[STATED TASK]: Gather up the lines with the word "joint" in them.
........
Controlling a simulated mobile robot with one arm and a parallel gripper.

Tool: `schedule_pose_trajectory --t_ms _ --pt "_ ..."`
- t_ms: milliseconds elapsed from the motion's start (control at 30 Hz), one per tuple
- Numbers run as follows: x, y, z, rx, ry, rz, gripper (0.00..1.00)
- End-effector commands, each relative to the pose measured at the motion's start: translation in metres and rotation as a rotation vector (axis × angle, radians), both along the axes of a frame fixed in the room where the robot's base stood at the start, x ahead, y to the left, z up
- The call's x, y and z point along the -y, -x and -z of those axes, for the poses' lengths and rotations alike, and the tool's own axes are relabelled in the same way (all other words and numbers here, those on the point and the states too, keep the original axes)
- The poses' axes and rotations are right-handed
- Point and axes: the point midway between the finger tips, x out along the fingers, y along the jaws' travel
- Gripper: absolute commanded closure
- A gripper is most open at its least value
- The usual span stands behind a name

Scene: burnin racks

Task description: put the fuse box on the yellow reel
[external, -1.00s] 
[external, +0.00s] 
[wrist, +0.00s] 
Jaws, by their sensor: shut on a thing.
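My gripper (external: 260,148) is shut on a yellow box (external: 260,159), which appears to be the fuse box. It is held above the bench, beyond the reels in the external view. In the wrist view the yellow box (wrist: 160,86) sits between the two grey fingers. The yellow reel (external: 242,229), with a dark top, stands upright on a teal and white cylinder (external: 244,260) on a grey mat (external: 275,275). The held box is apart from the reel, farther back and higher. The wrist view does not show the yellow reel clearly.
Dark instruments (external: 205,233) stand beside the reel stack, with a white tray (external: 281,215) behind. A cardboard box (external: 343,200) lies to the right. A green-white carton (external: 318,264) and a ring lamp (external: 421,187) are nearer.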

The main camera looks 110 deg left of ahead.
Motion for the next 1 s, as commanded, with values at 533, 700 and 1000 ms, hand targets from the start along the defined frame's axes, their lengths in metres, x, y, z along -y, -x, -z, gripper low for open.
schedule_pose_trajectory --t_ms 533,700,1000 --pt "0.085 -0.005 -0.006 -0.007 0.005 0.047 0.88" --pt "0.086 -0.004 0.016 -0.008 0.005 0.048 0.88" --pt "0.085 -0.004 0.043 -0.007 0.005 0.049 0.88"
........
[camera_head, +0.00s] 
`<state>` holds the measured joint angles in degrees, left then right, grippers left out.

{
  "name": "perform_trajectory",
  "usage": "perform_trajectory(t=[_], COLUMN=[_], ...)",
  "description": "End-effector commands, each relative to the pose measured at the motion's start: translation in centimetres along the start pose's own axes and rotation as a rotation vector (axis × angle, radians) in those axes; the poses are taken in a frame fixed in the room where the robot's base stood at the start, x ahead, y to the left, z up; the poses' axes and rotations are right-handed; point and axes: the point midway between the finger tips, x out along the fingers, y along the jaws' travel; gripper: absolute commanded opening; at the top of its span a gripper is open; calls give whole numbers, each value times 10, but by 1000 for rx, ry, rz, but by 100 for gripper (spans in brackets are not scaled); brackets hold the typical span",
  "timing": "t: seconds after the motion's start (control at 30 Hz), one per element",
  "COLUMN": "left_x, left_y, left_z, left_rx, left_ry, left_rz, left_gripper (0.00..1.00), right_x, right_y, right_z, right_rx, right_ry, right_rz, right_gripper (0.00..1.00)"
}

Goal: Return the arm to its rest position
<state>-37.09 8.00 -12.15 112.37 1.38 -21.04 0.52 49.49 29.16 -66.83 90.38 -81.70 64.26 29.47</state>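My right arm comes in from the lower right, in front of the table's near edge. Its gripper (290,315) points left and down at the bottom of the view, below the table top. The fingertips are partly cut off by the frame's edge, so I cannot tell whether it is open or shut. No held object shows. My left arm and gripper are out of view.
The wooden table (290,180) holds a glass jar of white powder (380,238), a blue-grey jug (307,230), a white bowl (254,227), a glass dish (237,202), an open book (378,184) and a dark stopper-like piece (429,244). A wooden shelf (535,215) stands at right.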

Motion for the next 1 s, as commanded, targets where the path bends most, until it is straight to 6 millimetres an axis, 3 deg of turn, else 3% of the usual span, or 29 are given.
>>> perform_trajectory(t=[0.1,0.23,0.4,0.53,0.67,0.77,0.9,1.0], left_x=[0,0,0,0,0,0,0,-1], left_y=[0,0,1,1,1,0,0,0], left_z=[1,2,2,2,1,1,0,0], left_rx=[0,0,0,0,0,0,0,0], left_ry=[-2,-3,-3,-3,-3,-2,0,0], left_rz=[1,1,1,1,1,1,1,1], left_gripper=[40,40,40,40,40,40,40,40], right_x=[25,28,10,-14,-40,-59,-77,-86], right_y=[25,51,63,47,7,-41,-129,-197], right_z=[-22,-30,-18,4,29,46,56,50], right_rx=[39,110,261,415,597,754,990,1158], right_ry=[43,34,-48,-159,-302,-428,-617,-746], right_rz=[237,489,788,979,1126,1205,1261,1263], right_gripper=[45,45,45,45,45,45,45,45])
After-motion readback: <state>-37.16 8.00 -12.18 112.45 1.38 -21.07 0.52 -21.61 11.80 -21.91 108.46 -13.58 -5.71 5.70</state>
........
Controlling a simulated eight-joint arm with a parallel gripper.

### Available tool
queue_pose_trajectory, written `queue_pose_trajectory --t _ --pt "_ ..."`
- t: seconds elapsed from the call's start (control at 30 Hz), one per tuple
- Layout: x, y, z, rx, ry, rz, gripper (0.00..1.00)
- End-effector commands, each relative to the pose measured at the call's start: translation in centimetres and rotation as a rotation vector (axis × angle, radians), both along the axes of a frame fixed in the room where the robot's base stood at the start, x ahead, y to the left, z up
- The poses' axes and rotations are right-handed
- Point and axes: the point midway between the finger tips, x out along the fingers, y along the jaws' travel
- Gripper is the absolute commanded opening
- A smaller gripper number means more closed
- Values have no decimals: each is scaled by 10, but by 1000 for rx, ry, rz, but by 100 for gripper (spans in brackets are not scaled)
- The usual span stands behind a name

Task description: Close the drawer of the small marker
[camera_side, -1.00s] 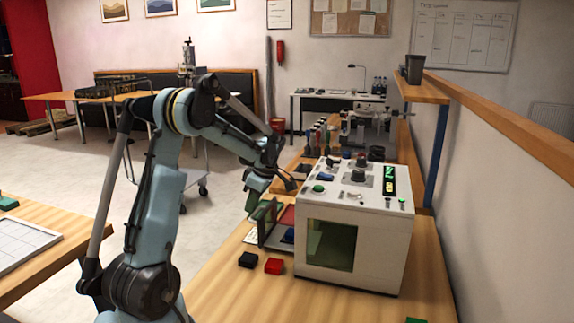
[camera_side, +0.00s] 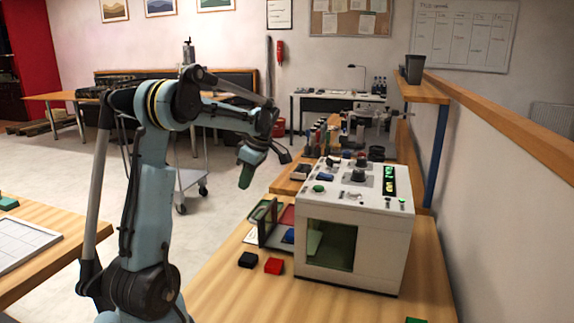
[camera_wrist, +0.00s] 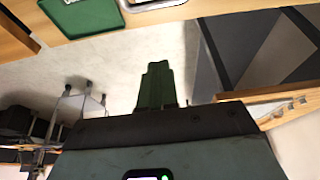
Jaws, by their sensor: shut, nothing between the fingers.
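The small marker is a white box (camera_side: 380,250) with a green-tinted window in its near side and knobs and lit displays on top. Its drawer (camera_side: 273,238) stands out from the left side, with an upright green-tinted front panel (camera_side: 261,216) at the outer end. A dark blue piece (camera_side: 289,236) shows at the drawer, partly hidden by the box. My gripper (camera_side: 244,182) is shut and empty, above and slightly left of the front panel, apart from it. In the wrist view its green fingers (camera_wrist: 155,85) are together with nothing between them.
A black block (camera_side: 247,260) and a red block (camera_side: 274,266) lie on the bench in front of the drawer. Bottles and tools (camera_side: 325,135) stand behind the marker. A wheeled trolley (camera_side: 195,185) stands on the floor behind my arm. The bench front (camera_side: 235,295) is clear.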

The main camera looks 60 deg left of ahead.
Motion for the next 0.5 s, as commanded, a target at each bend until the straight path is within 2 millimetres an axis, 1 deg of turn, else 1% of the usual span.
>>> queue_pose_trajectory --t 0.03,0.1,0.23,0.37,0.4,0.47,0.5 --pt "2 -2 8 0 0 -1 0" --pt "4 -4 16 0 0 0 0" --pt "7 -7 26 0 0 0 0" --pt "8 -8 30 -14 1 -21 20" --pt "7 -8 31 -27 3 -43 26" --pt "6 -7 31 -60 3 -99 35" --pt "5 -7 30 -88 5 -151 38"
........
[EXERCISE RESPONSE]:
`<state>` holds the measured joint angles in degrees, left then right, grippers left out.
Controlling a simulated eight-joint arm with a parallel gripper.

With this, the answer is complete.